“That’s huge,” was my response to the email announcement I received from Scott Falbo of Front 9 Technologies, when he notified me of the availability of iJuror for Android ($15.00 – introductory price).

In case you’re not aware, iJuror is the popular iOS jury selection app. When I discuss iOS versus Android for lawyers, the lack of these attorney-specific apps on Android is usually what tips the boat for lawyers choosing iOS over Android. Well, as I quickly predicted, the bigger the Android market, the more quickly these developers would move their products to Android.

Thankfully, iJuror doesn’t disappoint. Since it’s exactly (or close to it) like the iOS app, I won’t spend much time highlighting the app. You can quickly search for iJuror reviews, and I’d encourage you to watch this video (good, not great, and stop after the iJuror review):

For your reference, iJuror is available only for tablets running Android 3.0 or above. I would recommend running it on Android 4.0+, since during one of my tests on an Android 3.0 tablet, the app shuddered. I think the problem was my technology, and not the app.

From the start, you can begin a new trial or load a saved one.

iJuror Start

Since I had nothing set up, I opted for a new trial.

iJuror for Android Case Description

Later, you can also import trials from iPad or from the iJurorConnect website.

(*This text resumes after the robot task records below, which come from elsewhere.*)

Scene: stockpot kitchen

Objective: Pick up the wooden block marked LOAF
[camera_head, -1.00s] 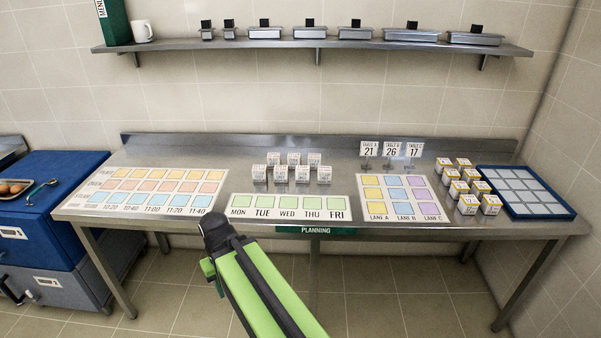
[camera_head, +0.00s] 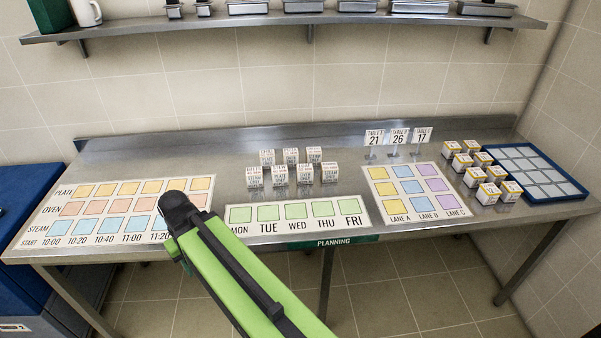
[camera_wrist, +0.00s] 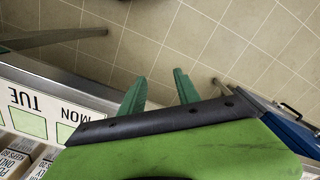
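Several small white-faced blocks with dark print (camera_head: 291,167) stand in two rows on the steel table behind the weekday strip. Their print is too small to read in the head view, so I cannot tell which one is marked LOAF. Part of this block group (camera_wrist: 14,160) shows upside down at the lower left of the wrist view, partly cut off. My gripper (camera_wrist: 160,92) shows two green fingertips, apart with only floor visible between them. It is empty and beyond the table's front edge, away from the blocks.
The steel table (camera_head: 262,241) carries a time grid (camera_head: 30,229), a weekday strip (camera_head: 350,221), a lane card (camera_head: 380,188), number signs (camera_head: 398,137), yellow-and-white boxes (camera_head: 487,193) and a blue tray (camera_head: 575,190). A shelf (camera_head: 200,24) hangs above. A blue cabinet (camera_head: 22,190) stands left.

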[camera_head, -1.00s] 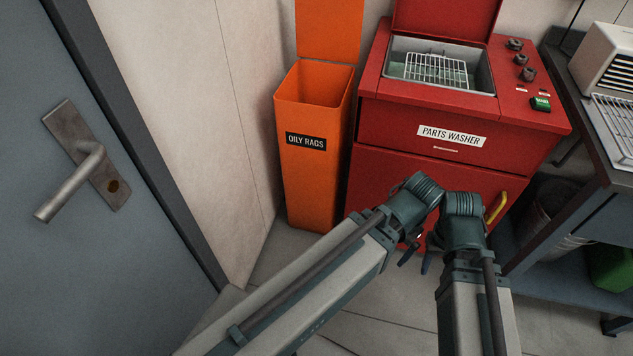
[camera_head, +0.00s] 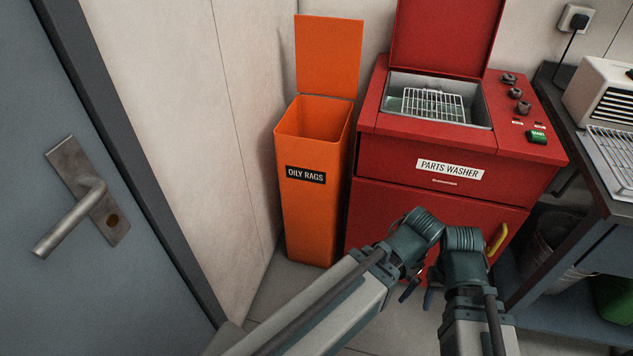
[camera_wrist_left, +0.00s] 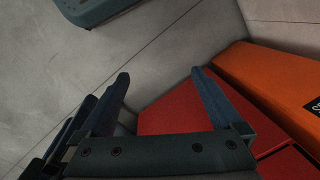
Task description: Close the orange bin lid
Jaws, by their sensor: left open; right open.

Setting up a juror or jury pool is relatively easy, and requires only a basic knowledge of hunt, peck, and enter.

iJuror for Android Information Input

There are a number of pre-filled fields (try saying that 5 times fast), where you can quickly enter information about the juror.

In the end, you’ll have a filled-in list of potential jurors.

iJuror for Android

The app then helps you track the jurors dismissed for cause or through peremptory challenges.

Honestly, my biggest hangups (I have not real life tested this app) about this app are its ability to quickly enter the necessary information, and whether the app can even track the necessary information. With fixed datasets, iJuror misses customization that a good old yellow pad captures nicely. That said, there are plenty of testimonials from iJuror’s multitude of iOS fans.

I’m also happy with the introductory price of $15.00. You’d better hurry though, I suspect that soon enough Front 9 Technologies will increase the price to $19.99 and match the iOS version.

I think with a minimal amount of tinkering, and some elaborate practice, an attorney will find himself or herself loving the iJuror app. Expect great things from this point forward.

Jeff Taylor

I'm just an ordinary guy living an extraordinary life. I'm also an attorney and I blog about Android for lawyers. You can follow me on Twitter, LinkedIn, YouTube, or Google+.


REvers · January 7, 2013 at 6:08 pm

I got it, too. It looks interesting, but I’m not sure it’s robust enough or fast enough to do what I’ll need it to do. I haven’t had much time to play with it, though, so the jury is still out on that. (See what I did there?) I’ll spend some time with it when I get a chance and see what I think.

On the other hand, sinking to the depths of having an app named i-anything on an Android device will probably result in being roasted on a spit in the ninth circle of hell.

    Jeffrey Taylor · January 7, 2013 at 7:44 pm

    I think the biggest issue with the app is whether there’s really enough time to enter all of the information. Every jury trial I’ve been in has been a rush of frantic jotting to basically get the juror’s age, rank, and serial number. The ability to characterize whether I like a juror or not is pretty useless, since I think I’m right on liking about 10% of the time, mostly to my own detriment.

    One of the big uses is for co-counsel or other consultants who may have a bit of extra time and can parse the stats more freely. I could definitely see a benefit with multiple people. I’m not sure how easy it is to export/import information. One feature I can see that would be nice is to have a “fill-in-the-blanks” function that could match information in a multiuser situation.

    I think I’m going to play with the app during the next jury trial I can weasel into (not mine, of course), and see whether I can enter the information quickly enough during voir dire.